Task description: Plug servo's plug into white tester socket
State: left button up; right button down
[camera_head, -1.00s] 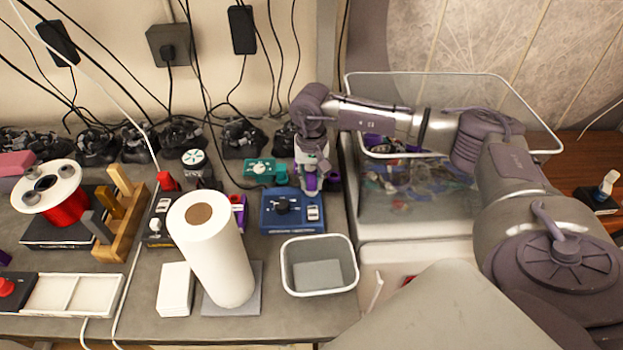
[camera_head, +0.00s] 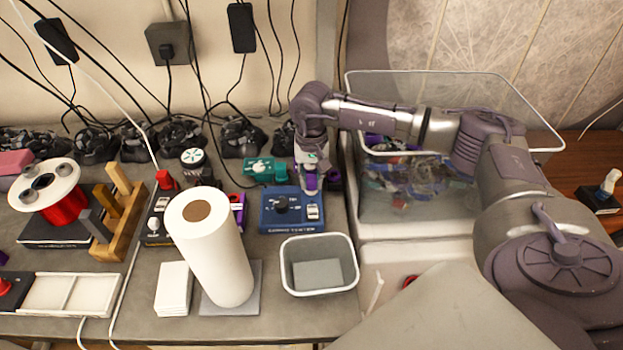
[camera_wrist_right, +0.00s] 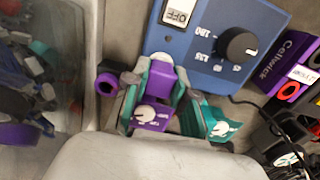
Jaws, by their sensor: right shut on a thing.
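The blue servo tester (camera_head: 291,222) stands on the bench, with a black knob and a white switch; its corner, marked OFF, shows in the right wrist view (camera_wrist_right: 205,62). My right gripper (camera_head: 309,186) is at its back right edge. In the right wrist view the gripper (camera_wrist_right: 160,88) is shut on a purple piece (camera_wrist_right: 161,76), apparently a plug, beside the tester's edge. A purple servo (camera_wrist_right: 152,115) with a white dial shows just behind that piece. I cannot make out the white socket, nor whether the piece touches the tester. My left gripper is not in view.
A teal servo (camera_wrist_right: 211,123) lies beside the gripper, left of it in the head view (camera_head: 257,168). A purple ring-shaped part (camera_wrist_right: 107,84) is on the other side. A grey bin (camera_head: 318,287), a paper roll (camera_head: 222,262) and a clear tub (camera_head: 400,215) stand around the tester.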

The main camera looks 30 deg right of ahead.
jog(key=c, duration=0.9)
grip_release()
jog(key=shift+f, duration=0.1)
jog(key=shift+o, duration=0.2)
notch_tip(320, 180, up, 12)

Challenge:
Every line of the data above should be quoted exactly. Omit the pictures.

Final answer:
Task description: Plug servo's plug into white tester socket
State: left button up; right button down
[camera_head, -1.00s] 
[camera_head, +0.00s] 
[camera_wrist_right, +0.00s] 
Jaws, by their sensor: right shut on a thing.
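The blue servo tester (camera_head: 291,222) stands on the bench, with a black knob and a white switch; its corner, marked OFF, shows in the right wrist view (camera_wrist_right: 205,62). My right gripper (camera_head: 309,186) is at its back right edge. In the right wrist view the gripper (camera_wrist_right: 160,88) is shut on a purple piece (camera_wrist_right: 161,76), apparently a plug, beside the tester's edge. A purple servo (camera_wrist_right: 152,115) with a white dial shows just behind that piece. I cannot make out the white socket, nor whether the piece touches the tester. My left gripper is not in view.
A teal servo (camera_wrist_right: 211,123) lies beside the gripper, left of it in the head view (camera_head: 257,168). A purple ring-shaped part (camera_wrist_right: 107,84) is on the other side. A grey bin (camera_head: 318,287), a paper roll (camera_head: 222,262) and a clear tub (camera_head: 400,215) stand around the tester.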

The main camera looks 30 deg right of ahead.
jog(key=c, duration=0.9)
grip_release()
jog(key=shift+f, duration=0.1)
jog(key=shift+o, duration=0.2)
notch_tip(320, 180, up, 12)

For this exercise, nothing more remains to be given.